According to the Third Circuit, officer safety during a traffic stop has been a longstanding and recognized concern. Indeed, the Supreme Court recognized this concern in Rodriguez, and the Supreme Court went one step further by concluding that the “officer safety interest stems from the mission of the stop itself.”  In Rodriguez, the Supreme Court explained that “an officer may need to take certain negligibly burdensome precautions in order to complete his mission safely” and implied that conducting criminal record checks could be done in furtherance of officer safety.

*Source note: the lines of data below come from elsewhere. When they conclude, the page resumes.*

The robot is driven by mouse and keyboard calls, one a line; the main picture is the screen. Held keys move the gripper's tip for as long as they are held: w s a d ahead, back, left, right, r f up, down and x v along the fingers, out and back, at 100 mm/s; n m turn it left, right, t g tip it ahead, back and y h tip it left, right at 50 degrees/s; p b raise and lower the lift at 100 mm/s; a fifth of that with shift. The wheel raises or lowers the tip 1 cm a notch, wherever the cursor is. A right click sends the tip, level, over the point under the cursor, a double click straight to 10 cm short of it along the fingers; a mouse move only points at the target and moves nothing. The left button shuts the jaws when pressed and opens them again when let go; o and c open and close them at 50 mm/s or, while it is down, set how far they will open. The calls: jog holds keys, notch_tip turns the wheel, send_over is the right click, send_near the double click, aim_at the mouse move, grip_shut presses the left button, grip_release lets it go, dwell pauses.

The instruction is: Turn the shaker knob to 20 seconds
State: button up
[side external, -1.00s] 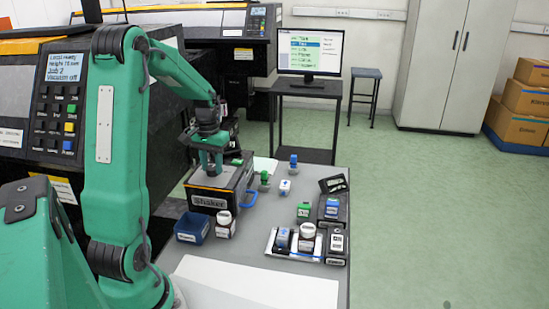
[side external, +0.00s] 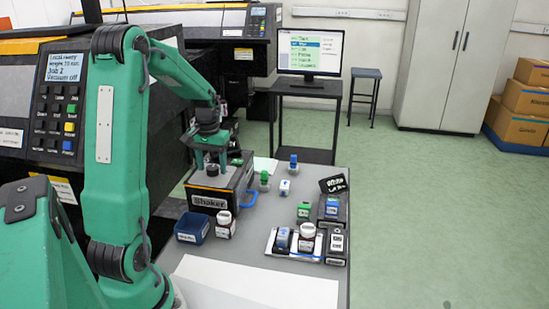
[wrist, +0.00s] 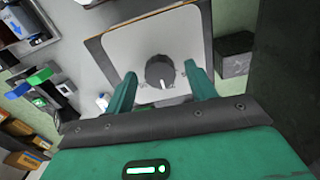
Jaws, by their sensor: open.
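The shaker (side external: 221,188) is a dark box with a "Shaker" label on its front, standing at the left of the grey table. Its round dark knob (wrist: 160,71) shows in the wrist view on the light top plate, with a white pointer mark toward the bottom of the picture. My gripper (wrist: 162,84) is open, with one green finger on each side of the knob and gaps between. In the side view my gripper (side external: 211,167) points down over the shaker top, and the knob shows between the fingers. Whether the fingertips reach down beside the knob is unclear.
A blue bin (side external: 192,229) and a white bottle (side external: 225,226) stand in front of the shaker. A blue handle loop (side external: 250,197) sticks out at its right. A tray (side external: 272,243) with bottles stands at the right. The table's front holds a white sheet (side external: 250,285).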

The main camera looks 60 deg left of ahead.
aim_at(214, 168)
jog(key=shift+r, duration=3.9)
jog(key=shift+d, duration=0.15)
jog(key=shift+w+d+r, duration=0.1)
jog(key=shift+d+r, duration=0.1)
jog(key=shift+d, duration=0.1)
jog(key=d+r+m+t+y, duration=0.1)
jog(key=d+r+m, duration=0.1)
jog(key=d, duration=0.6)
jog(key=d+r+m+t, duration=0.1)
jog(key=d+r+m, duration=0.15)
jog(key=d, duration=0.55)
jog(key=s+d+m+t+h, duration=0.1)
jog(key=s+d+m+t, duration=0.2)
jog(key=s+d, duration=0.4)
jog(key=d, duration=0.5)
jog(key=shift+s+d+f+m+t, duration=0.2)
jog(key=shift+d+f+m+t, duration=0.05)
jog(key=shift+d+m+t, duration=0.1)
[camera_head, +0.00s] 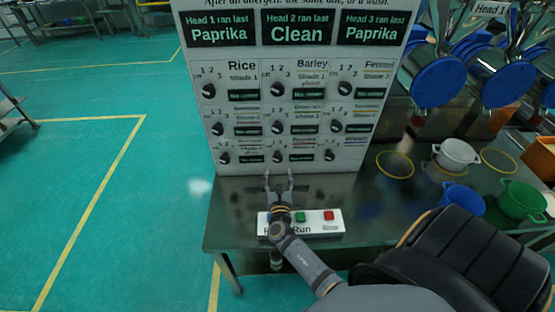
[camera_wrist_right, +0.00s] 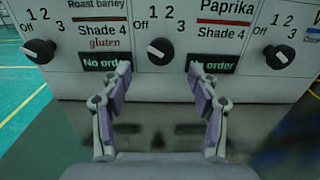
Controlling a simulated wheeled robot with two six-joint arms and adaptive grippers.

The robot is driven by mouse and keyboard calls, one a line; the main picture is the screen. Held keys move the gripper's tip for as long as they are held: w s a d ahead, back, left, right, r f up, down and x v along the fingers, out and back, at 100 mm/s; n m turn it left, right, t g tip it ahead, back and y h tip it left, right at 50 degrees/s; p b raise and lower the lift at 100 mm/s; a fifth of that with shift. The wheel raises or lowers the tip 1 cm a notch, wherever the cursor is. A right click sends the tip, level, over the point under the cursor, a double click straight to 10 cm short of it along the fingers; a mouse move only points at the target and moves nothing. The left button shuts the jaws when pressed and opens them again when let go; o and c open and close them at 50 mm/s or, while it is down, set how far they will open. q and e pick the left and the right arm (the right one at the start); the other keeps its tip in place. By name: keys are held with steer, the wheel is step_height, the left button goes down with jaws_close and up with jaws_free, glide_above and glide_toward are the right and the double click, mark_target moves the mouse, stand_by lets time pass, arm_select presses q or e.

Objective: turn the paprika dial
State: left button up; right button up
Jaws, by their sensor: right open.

Here, the fact that Hunter and Davis outnumbered Trooper Clemons enhanced the safety concerns that the District Court should have considered, and viewing the circumstances as they existed at the scene of the stop, the Third Circuit concluded that it was reasonable for an officer to conduct this check pursuant to safety concerns.

           

Since Rodriguez, the First, Fourth, Seventh, Eighth, Ninth, and Tenth Circuits have all concluded that a routine criminal record check during a traffic stop is lawful under the Fourth Amendment. In this appeal, the Third Circuit agreed that, when necessary, in order to complete the mission of the traffic stop safely, a criminal history check is permissible and within the bounds of the Fourth Amendment. In this specific appeal, the Third Circuit held that Trooper Clemon’s criminal record check—which lasted approximately two minutes and was supported by objectively reasonable safety concerns—was a negligibly burdensome officer safety precaution that fell squarely within the confines of the stop’s mission.

Accordingly, the Third Circuit held that the District Court erred as a matter of law by applying a subjective reasonableness standard when evaluating whether the criminal record check in this case was part of the stop’s mission, reversed the District Court’s order granting the motion to suppress, and remand for further proceedings.